Filter the lines below, copying only those with the string "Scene".

_Data for this task:_
──────────

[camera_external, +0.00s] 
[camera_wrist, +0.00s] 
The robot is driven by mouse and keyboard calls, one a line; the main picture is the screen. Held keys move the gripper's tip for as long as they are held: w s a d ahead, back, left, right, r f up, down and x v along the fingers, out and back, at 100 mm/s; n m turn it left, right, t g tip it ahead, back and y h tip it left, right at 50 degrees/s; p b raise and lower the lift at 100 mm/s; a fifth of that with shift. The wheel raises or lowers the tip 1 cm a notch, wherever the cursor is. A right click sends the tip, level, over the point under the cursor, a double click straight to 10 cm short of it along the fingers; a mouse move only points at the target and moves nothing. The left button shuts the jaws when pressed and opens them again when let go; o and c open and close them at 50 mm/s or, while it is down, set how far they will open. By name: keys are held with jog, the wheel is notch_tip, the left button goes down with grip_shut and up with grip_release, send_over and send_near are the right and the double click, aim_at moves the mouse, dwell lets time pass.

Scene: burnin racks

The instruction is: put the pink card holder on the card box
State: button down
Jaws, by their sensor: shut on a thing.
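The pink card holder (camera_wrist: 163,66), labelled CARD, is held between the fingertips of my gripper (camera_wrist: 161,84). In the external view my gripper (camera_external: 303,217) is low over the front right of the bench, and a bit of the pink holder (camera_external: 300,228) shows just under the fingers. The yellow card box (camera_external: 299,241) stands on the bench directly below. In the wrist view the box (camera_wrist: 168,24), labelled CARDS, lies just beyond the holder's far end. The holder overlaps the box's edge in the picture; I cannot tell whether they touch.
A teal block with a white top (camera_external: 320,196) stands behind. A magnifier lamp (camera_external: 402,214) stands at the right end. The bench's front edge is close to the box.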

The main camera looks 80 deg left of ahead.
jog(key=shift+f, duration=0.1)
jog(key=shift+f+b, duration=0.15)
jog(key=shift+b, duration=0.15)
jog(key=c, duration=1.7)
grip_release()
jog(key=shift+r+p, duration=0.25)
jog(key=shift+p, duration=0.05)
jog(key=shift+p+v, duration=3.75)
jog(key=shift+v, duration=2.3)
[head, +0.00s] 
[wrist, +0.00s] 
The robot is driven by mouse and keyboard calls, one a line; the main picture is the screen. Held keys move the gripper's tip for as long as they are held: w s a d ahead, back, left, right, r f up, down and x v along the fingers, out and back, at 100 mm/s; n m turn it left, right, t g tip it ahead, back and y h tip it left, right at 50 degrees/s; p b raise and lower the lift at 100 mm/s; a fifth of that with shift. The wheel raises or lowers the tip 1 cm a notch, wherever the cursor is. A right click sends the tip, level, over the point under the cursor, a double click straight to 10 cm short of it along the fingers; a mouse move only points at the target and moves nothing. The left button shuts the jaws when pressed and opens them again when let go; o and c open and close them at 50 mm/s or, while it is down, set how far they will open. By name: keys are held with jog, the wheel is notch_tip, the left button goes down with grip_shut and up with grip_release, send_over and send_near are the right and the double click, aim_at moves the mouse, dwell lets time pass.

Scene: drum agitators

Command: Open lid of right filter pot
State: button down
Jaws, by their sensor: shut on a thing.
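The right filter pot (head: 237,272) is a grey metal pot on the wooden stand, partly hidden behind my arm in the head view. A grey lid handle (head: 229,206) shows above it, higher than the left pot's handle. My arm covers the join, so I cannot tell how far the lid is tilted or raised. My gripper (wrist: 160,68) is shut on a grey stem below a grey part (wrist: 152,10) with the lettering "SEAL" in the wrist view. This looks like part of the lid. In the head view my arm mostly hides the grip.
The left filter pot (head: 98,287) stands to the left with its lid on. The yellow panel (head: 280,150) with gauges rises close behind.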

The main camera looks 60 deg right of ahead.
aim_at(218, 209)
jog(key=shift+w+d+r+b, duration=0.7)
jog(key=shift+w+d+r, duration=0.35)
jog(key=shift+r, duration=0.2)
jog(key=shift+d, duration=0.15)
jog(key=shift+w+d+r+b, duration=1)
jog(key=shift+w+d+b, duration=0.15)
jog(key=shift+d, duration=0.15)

──────────

_Solution for this exercise:_
Scene: burnin racks
Scene: drum agitators

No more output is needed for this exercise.